### Data in this exercise:
○ ○ ○ ○ ○

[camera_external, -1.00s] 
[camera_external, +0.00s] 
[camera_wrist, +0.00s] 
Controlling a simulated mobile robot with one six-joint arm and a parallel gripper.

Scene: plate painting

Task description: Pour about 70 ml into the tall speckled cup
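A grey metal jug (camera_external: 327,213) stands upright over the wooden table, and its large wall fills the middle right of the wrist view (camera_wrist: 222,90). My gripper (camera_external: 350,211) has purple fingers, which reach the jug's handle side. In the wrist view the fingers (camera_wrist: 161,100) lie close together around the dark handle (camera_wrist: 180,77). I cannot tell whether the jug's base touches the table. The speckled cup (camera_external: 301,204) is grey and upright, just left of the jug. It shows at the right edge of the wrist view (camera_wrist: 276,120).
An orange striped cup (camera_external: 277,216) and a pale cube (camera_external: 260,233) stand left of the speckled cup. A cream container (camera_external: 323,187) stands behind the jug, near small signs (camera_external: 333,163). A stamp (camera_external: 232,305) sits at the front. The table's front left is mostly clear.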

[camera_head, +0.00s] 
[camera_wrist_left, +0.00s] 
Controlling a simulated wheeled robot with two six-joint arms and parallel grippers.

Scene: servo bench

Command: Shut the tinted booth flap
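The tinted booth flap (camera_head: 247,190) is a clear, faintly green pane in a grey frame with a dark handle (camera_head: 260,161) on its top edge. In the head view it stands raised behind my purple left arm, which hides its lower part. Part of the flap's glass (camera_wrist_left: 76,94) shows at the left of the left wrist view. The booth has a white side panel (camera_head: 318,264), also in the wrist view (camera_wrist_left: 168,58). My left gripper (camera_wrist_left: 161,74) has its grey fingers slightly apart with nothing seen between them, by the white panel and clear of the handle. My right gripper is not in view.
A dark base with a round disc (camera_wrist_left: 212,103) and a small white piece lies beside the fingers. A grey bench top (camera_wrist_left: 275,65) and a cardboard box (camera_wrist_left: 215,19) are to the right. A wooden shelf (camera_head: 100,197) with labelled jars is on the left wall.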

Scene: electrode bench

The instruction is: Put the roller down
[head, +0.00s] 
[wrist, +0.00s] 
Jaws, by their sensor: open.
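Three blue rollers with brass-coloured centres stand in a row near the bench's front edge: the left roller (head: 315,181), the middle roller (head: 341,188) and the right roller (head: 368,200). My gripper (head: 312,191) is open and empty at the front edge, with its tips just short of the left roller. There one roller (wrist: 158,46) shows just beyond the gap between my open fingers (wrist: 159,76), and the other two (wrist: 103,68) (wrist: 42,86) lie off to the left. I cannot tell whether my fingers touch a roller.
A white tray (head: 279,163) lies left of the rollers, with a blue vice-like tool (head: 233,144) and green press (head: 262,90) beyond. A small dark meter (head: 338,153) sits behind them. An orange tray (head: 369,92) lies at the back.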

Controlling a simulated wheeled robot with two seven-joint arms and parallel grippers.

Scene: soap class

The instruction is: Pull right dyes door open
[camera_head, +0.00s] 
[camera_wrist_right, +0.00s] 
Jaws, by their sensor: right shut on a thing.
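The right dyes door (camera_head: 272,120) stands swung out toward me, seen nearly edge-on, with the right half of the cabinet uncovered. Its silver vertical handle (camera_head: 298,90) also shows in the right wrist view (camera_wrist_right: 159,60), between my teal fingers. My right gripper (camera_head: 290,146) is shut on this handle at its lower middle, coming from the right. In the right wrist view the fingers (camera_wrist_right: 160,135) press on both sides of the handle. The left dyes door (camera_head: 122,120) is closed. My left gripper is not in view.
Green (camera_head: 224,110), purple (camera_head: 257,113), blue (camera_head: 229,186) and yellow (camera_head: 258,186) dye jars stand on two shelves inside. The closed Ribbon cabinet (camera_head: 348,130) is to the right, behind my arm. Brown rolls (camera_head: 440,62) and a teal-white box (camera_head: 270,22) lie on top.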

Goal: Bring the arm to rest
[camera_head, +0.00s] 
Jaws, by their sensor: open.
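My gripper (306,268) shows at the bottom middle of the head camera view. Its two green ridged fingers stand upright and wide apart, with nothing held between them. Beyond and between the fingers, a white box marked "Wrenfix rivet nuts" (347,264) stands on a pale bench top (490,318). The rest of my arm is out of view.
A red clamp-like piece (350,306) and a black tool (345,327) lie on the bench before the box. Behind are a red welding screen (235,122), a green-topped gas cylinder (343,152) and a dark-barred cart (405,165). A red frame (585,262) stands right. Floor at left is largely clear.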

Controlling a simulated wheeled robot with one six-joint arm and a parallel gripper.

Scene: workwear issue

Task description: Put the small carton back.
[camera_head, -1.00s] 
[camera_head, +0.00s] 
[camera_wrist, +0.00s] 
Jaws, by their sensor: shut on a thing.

○ ○ ○ ○ ○

Write out the entries above word for word.

### Full response:
[camera_external, -1.00s] 
[camera_external, +0.00s] 
[camera_wrist, +0.00s] 
Controlling a simulated mobile robot with one six-joint arm and a parallel gripper.

Scene: plate painting

Task description: Pour about 70 ml into the tall speckled cup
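A grey metal jug (camera_external: 327,213) stands upright over the wooden table, and its large wall fills the middle right of the wrist view (camera_wrist: 222,90). My gripper (camera_external: 350,211) has purple fingers, which reach the jug's handle side. In the wrist view the fingers (camera_wrist: 161,100) lie close together around the dark handle (camera_wrist: 180,77). I cannot tell whether the jug's base touches the table. The speckled cup (camera_external: 301,204) is grey and upright, just left of the jug. It shows at the right edge of the wrist view (camera_wrist: 276,120).
An orange striped cup (camera_external: 277,216) and a pale cube (camera_external: 260,233) stand left of the speckled cup. A cream container (camera_external: 323,187) stands behind the jug, near small signs (camera_external: 333,163). A stamp (camera_external: 232,305) sits at the front. The table's front left is mostly clear.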

[camera_head, +0.00s] 
[camera_wrist_left, +0.00s] 
Controlling a simulated wheeled robot with two six-joint arms and parallel grippers.

Scene: servo bench

Command: Shut the tinted booth flap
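The tinted booth flap (camera_head: 247,190) is a clear, faintly green pane in a grey frame with a dark handle (camera_head: 260,161) on its top edge. In the head view it stands raised behind my purple left arm, which hides its lower part. Part of the flap's glass (camera_wrist_left: 76,94) shows at the left of the left wrist view. The booth has a white side panel (camera_head: 318,264), also in the wrist view (camera_wrist_left: 168,58). My left gripper (camera_wrist_left: 161,74) has its grey fingers slightly apart with nothing seen between them, by the white panel and clear of the handle. My right gripper is not in view.
A dark base with a round disc (camera_wrist_left: 212,103) and a small white piece lies beside the fingers. A grey bench top (camera_wrist_left: 275,65) and a cardboard box (camera_wrist_left: 215,19) are to the right. A wooden shelf (camera_head: 100,197) with labelled jars is on the left wall.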

Scene: electrode bench

The instruction is: Put the roller down
[head, +0.00s] 
[wrist, +0.00s] 
Jaws, by their sensor: open.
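Three blue rollers with brass-coloured centres stand in a row near the bench's front edge: the left roller (head: 315,181), the middle roller (head: 341,188) and the right roller (head: 368,200). My gripper (head: 312,191) is open and empty at the front edge, with its tips just short of the left roller. There one roller (wrist: 158,46) shows just beyond the gap between my open fingers (wrist: 159,76), and the other two (wrist: 103,68) (wrist: 42,86) lie off to the left. I cannot tell whether my fingers touch a roller.
A white tray (head: 279,163) lies left of the rollers, with a blue vice-like tool (head: 233,144) and green press (head: 262,90) beyond. A small dark meter (head: 338,153) sits behind them. An orange tray (head: 369,92) lies at the back.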

Controlling a simulated wheeled robot with two seven-joint arms and parallel grippers.

Scene: soap class

The instruction is: Pull right dyes door open
[camera_head, +0.00s] 
[camera_wrist_right, +0.00s] 
Jaws, by their sensor: right shut on a thing.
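The right dyes door (camera_head: 272,120) stands swung out toward me, seen nearly edge-on, with the right half of the cabinet uncovered. Its silver vertical handle (camera_head: 298,90) also shows in the right wrist view (camera_wrist_right: 159,60), between my teal fingers. My right gripper (camera_head: 290,146) is shut on this handle at its lower middle, coming from the right. In the right wrist view the fingers (camera_wrist_right: 160,135) press on both sides of the handle. The left dyes door (camera_head: 122,120) is closed. My left gripper is not in view.
Green (camera_head: 224,110), purple (camera_head: 257,113), blue (camera_head: 229,186) and yellow (camera_head: 258,186) dye jars stand on two shelves inside. The closed Ribbon cabinet (camera_head: 348,130) is to the right, behind my arm. Brown rolls (camera_head: 440,62) and a teal-white box (camera_head: 270,22) lie on top.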

Goal: Bring the arm to rest
[camera_head, +0.00s] 
Jaws, by their sensor: open.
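My gripper (306,268) shows at the bottom middle of the head camera view. Its two green ridged fingers stand upright and wide apart, with nothing held between them. Beyond and between the fingers, a white box marked "Wrenfix rivet nuts" (347,264) stands on a pale bench top (490,318). The rest of my arm is out of view.
A red clamp-like piece (350,306) and a black tool (345,327) lie on the bench before the box. Behind are a red welding screen (235,122), a green-topped gas cylinder (343,152) and a dark-barred cart (405,165). A red frame (585,262) stands right. Floor at left is largely clear.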

Controlling a simulated wheeled robot with one six-joint arm and a parallel gripper.

Scene: workwear issue

Task description: Put the small carton back.
[camera_head, -1.00s] 
[camera_head, +0.00s] 
[camera_wrist, +0.00s] 
Jaws, by their sensor: shut on a thing.

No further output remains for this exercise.